**** Input rows ****

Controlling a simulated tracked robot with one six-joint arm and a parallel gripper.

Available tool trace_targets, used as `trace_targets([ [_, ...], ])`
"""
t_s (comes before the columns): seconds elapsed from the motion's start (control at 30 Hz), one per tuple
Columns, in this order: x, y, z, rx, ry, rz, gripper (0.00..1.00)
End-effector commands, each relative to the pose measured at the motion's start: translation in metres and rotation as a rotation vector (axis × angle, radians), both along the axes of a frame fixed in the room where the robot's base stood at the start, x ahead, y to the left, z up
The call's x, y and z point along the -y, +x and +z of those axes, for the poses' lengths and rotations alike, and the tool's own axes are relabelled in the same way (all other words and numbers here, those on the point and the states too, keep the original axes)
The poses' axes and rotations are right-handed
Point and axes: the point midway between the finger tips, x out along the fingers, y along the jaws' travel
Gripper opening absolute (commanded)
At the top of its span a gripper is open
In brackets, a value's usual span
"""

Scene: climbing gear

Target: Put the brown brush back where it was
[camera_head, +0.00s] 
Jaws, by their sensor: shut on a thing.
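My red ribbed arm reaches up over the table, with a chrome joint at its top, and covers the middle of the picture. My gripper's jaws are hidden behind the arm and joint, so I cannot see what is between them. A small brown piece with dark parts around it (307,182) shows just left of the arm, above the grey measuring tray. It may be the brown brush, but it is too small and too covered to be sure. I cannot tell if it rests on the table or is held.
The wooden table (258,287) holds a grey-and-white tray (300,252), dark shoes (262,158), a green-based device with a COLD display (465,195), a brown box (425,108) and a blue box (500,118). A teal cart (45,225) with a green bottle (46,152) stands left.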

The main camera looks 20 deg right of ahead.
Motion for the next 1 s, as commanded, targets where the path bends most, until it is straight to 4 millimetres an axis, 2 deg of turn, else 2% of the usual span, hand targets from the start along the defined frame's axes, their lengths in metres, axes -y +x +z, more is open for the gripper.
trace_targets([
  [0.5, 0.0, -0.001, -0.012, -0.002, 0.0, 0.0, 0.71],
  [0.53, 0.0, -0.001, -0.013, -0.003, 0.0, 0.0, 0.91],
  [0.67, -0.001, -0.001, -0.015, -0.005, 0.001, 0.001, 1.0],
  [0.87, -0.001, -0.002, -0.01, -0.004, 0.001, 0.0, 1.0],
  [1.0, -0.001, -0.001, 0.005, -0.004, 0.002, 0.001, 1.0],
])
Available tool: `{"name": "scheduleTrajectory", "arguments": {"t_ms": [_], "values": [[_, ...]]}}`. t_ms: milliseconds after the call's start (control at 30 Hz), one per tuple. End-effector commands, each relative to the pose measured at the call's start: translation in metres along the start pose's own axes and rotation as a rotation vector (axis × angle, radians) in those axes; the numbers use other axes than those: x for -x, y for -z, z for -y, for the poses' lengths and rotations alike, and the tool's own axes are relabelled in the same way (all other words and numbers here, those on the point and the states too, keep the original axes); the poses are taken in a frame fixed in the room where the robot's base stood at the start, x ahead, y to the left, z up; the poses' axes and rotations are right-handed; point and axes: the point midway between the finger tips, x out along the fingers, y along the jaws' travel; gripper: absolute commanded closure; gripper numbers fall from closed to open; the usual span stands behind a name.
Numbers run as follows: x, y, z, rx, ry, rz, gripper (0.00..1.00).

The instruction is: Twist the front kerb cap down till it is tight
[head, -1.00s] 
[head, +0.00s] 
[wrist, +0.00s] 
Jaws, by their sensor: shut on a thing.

****

*Description of the task:* Look through the material above and work out how many of its lines contain "right". State the number only.

*Response to this exercise:* 3